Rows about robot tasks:
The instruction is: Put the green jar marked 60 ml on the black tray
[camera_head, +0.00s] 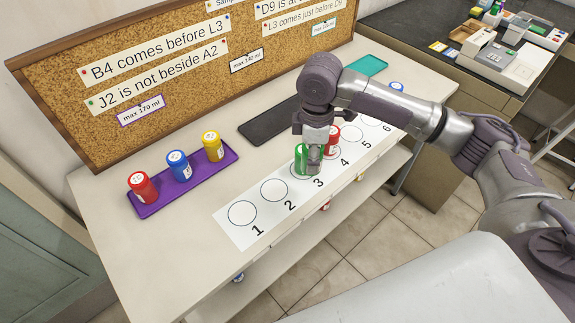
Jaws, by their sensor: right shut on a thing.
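A green jar (301,156) stands at or just over the circle numbered 3 on the white numbered strip (234,238). My right gripper (314,158) reaches down over the green jar from above and is shut on it, hiding part of it. I cannot read the jar's marking, and I cannot tell whether it touches the strip. The black tray (268,122) lies empty behind the strip, up and to the left of the jar. My left gripper is not in view.
A red jar (333,134) stands close to my right gripper, near circle 4. A purple tray (217,163) at left holds red, blue and yellow jars. A teal tray (371,65) lies at back right. A cork board (150,110) rises behind the table.

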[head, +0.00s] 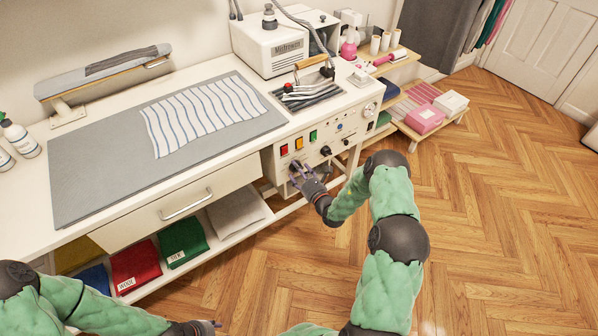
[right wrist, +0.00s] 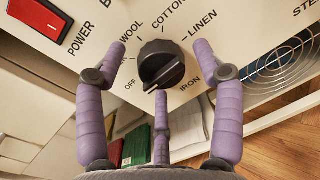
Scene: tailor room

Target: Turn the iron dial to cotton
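The iron dial (right wrist: 162,65) is a black round knob with a raised grip bar on a cream panel. Labels around it read OFF, WOOL, COTTON (right wrist: 169,14) and LINEN, with IRON below. A pale mark on the bar's lower-left end points down-left, nearest OFF. My right gripper (right wrist: 160,72) is open, its purple fingers spread around the dial; contact is not clear. In the head view the right gripper (head: 300,174) is at the panel's lower left and largely covers the dial. My left gripper (head: 210,324) is at the bottom edge, only partly seen.
The control panel (head: 348,134) has red, orange and green switches above the dial and another black knob (head: 326,151) to its right. A drawer (head: 185,205) is left of the panel. A striped cloth (head: 203,113) lies on the grey mat. The floor at right is clear.

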- [WHAT TO PRODUCE] Retype exactly the lines above, starting at the line containing "[right wrist, +0.00s]" and ending with the last line, both included; leave out the pictures.

- [EXPECTED OUTPUT]
[right wrist, +0.00s] 
Scene: tailor room

Target: Turn the iron dial to cotton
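The iron dial (right wrist: 162,65) is a black round knob with a raised grip bar on a cream panel. Labels around it read OFF, WOOL, COTTON (right wrist: 169,14) and LINEN, with IRON below. A pale mark on the bar's lower-left end points down-left, nearest OFF. My right gripper (right wrist: 160,72) is open, its purple fingers spread around the dial; contact is not clear. In the head view the right gripper (head: 300,174) is at the panel's lower left and largely covers the dial. My left gripper (head: 210,324) is at the bottom edge, only partly seen.
The control panel (head: 348,134) has red, orange and green switches above the dial and another black knob (head: 326,151) to its right. A drawer (head: 185,205) is left of the panel. A striped cloth (head: 203,113) lies on the grey mat. The floor at right is clear.

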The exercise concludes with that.